“Marie, de Lumen gentium à Redemptoris Mater”, par le Prof. Michael F. Hull, New York
Le chapitre VIII de Lumen gentium (n. 52-69) a marqué un tournant dans la réflexion théologique sur la Bienheureuse Vierge Marie. Au terme d’un débat animé, le Concile a totalement modifié les fondements de la mariologie, par deux décisions très simples. En premier lieu, en décidant de ne pas consacrer un document distinct à Marie, le Concile a bien montré sa volonté de ne pas séparer à l’avenir la mariologie des autres branches de la théologie. En deuxième lieu, le Concile a inclus ses instructions relativement brèves sur Marie dans la Constitution dogmatique sur l’Église Lumen gentium. Ce faisant, il a situé la mariologie dans le contexte du Verbe incarné et du Corps mystique, sans présenter une nouvelle doctrine sur Marie et sans entraver la réflexion théologique postérieure (LG 54). En lisant ce huitième chapitre, on aurait pu penser que ce tournant dans la mariologie allait immédiatement donner lieu à de nouvelles intuitions fécondes. Pourtant, celles-ci tardèrent à venir, et l’intérêt pour la mariologie diminua pendant un certain temps. Et malgré tous les efforts accomplis par Paul VI pour encourager une compréhension plus profonde dans son exhortation apostolique Marialis cultus (2 février 1974) et dans d’autres écrits, l’Église dut attendre près d’un quart de siècle avant que la Lettre encyclique Redemptoris mater de Jean-Paul II (25 mars 1987) ne ravive l’intérêt des théologiens pour la mariologie.

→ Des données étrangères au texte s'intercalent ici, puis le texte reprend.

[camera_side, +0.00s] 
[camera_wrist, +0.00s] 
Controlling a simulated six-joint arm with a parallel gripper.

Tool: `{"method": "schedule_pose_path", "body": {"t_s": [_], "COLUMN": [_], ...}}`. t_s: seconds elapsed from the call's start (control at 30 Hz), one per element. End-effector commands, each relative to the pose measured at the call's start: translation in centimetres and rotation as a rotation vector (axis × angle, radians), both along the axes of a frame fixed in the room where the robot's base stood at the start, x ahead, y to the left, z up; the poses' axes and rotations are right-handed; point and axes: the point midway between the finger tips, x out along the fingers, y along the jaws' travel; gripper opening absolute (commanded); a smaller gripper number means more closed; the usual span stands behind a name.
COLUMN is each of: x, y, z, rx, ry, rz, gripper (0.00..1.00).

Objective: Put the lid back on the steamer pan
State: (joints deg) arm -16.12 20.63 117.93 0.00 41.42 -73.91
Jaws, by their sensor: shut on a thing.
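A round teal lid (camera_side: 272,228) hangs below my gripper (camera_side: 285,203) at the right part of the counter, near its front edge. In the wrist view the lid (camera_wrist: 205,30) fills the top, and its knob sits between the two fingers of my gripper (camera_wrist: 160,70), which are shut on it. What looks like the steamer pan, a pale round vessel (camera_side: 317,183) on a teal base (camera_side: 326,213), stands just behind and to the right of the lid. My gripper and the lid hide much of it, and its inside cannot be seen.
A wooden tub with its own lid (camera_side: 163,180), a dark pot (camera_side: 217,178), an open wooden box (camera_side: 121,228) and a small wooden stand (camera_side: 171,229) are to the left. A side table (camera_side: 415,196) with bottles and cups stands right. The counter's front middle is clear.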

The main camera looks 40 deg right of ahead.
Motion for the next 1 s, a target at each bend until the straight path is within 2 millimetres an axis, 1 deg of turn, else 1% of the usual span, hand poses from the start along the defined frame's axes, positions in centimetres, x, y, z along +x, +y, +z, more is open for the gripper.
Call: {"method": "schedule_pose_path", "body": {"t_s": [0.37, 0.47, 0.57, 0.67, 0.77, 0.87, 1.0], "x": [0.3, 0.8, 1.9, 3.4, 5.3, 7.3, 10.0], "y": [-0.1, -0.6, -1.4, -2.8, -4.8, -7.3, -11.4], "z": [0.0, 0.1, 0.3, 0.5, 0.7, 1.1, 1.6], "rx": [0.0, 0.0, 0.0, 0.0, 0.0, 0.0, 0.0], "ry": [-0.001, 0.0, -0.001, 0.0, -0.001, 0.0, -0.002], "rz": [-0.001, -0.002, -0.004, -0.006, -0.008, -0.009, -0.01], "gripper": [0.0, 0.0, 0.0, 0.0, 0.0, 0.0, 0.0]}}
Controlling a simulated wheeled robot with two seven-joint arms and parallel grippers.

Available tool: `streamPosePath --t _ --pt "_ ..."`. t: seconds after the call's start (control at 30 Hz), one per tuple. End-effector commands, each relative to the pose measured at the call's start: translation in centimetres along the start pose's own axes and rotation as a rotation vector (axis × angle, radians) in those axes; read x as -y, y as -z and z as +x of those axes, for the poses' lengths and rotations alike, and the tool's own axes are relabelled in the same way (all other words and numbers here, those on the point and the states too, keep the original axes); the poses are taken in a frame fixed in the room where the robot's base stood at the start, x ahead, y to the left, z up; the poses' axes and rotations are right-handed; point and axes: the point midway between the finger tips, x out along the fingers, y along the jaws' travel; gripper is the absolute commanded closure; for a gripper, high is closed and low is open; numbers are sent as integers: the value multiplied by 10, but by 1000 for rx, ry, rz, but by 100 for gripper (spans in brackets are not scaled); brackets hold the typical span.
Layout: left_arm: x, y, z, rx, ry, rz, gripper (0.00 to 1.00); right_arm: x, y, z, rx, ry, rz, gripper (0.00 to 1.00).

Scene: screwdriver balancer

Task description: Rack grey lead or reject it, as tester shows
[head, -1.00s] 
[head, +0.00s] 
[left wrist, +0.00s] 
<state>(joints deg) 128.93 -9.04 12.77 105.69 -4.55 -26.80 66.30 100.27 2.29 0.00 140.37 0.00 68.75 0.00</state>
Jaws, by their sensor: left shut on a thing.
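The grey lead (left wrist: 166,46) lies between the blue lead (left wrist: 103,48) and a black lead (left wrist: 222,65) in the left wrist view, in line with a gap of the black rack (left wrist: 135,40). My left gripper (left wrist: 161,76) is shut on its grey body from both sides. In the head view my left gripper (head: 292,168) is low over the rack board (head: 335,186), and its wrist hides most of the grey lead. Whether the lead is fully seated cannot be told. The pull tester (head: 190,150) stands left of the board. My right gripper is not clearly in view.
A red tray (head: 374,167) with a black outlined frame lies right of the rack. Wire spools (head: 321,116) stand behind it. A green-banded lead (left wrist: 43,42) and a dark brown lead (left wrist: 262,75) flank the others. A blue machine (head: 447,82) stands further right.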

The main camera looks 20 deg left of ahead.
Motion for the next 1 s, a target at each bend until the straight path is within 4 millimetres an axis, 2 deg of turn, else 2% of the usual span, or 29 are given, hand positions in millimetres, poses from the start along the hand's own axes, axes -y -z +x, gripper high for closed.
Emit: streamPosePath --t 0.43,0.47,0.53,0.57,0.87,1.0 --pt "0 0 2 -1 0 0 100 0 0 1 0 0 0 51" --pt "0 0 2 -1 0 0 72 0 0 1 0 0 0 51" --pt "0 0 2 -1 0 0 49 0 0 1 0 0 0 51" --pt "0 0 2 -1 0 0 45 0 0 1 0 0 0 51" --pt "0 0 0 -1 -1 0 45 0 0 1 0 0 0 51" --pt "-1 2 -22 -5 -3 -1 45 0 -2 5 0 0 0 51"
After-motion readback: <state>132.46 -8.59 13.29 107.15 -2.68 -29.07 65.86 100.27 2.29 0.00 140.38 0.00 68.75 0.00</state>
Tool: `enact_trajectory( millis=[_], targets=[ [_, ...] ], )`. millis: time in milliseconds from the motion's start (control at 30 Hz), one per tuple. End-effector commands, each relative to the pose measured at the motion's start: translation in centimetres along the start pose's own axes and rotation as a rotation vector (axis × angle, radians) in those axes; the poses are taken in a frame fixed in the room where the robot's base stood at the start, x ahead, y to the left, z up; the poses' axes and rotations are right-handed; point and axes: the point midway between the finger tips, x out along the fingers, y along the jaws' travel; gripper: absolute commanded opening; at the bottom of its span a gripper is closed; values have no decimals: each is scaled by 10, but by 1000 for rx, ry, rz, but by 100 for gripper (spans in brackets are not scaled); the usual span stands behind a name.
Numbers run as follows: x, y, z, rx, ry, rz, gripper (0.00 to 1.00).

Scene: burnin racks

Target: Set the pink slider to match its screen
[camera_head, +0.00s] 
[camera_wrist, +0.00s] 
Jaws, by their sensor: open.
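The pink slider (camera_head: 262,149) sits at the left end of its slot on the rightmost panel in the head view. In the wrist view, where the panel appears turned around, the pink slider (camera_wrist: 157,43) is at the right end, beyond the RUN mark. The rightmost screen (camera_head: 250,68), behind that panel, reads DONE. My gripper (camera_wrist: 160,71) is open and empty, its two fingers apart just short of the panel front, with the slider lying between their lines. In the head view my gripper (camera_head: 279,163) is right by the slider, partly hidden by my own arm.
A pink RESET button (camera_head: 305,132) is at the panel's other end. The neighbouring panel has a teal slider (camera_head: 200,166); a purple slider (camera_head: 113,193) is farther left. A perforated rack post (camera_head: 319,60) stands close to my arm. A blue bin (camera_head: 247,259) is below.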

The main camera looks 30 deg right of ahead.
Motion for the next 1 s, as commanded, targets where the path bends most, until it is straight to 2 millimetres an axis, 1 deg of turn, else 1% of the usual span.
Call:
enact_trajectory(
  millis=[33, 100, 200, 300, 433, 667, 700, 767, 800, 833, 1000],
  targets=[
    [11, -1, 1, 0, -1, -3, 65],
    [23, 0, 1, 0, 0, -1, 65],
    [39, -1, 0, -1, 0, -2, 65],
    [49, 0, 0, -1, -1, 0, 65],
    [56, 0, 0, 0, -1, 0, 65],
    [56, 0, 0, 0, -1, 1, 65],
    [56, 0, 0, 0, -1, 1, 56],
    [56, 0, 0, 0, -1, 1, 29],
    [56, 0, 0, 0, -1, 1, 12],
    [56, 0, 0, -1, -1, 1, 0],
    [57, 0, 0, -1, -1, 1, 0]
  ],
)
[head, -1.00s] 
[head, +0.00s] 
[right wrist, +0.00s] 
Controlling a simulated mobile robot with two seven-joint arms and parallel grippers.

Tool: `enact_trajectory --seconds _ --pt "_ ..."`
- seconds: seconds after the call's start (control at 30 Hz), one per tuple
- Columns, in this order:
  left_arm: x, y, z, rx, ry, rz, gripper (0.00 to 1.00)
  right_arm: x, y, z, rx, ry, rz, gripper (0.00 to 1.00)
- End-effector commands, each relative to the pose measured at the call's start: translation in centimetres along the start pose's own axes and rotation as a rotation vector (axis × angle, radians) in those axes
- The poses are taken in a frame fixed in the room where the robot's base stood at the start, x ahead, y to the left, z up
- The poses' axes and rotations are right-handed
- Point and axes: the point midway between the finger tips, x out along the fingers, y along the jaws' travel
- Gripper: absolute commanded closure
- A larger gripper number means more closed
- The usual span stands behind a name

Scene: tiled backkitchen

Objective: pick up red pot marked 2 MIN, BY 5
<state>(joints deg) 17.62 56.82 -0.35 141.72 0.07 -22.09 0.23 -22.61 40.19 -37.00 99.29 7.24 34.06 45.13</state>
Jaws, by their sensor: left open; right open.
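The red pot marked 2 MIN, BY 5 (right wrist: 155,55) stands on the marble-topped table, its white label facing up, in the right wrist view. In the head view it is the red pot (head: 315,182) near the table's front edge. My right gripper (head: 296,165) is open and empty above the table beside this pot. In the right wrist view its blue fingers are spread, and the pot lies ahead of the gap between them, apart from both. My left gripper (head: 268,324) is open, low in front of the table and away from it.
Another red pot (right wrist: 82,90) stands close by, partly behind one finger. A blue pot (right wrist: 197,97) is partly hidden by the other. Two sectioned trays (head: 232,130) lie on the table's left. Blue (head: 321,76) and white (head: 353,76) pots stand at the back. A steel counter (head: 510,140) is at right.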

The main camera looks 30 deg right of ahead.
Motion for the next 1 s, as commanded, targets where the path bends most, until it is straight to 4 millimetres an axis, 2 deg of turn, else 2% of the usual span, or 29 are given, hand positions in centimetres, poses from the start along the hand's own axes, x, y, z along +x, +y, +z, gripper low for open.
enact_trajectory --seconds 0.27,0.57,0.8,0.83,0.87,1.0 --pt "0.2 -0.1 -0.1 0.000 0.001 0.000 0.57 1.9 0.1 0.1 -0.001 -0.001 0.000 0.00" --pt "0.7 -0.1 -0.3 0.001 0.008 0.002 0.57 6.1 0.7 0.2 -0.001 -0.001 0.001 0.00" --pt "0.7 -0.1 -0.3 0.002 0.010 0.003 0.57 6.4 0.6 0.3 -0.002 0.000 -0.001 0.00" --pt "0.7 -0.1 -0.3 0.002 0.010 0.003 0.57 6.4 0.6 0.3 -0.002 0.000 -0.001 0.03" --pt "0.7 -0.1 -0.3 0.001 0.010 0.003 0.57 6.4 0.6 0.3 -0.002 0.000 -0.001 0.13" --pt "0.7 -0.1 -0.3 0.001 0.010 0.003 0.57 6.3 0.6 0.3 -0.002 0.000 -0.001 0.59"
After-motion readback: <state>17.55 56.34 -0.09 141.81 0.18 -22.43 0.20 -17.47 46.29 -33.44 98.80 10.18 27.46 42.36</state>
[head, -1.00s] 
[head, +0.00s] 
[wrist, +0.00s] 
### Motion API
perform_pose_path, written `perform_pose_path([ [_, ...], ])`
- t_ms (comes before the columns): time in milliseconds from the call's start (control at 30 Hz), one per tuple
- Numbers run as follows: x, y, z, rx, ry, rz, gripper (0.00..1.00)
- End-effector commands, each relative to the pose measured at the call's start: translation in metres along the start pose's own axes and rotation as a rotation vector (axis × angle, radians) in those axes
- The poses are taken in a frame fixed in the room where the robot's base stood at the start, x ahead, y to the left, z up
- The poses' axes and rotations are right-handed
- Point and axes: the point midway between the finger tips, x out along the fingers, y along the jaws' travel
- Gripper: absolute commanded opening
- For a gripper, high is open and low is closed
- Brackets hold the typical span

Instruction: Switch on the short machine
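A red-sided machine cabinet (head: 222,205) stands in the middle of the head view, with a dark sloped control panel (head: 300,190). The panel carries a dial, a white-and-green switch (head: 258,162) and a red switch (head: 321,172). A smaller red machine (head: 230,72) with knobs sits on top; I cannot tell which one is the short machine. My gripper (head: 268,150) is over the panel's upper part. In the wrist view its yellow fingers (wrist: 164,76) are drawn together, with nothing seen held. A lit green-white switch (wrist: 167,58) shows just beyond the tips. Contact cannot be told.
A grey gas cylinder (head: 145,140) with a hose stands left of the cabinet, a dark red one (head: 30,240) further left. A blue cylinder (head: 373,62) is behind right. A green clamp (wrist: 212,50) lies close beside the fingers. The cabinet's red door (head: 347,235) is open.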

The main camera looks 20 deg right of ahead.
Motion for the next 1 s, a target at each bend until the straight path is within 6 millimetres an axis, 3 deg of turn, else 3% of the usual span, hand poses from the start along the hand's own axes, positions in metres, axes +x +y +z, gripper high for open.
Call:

La décision d’inclure le traité sur Marie dans Lumen gentium, plutôt que de présenter un document à part sur la mariologie, est l’aboutissement de longs débats au sein du Concile. Ce qui allait devenir le chapitre VIII de Lumen gentium s’est d’abord présenté sous la forme d’une pléthore de suggestions, allant de la déclaration d’un nouveau dogme sur Marie comme Médiatrice de toutes les grâces, jusqu’à la proposition de ne faire aucune mention détaillée à Marie. On a dit que le chapitre VIII de Lumen gentium est un compromis entre ces deux solutions extrêmes. Mais cette observation ne tient pas compte du fait que, loin d’être une concession à la vérité théologique, cette décision du Concile a mis en relief le rôle de Marie dans la révélation de Jésus-Christ. D’ailleurs, le Concile a bien précisé qu’il n’entendait ni présenter un traité doctrinal complet de mariologie, ni trancher sur les questions débattues à l’époque par les théologiens (LG 54). Il convient donc de rappeler que le chapitre VIII de Lumen gentium n’est ni un traité abrégé sur Marie, ni une tentative de clarifier les questions de mariologie, mais constitue, comme l’a dit Jean-Paul II, « en un certain sens la magna charta de mariologie dans notre temps » (Discours à l’Audience générale du 2 mai 1979). L’accent que le Concile a mis sur le rôle de Marie dans l’Église et sur son rôle dans l’histoire du salut (passée, présente et à venir) en décidant de l’inclure dans Lumen gentium visait à donner une nouvelle impulsion à la spéculation théologique. Le Concile voulait réveiller la mariologie en insistant sur le rôle de Marie comme partie intégrante de celui du Rédempteur, confirmer son rôle significatif dans la mission de l’Église et transformer une dévotion culturelle devenue trop passive en une exemplarité active.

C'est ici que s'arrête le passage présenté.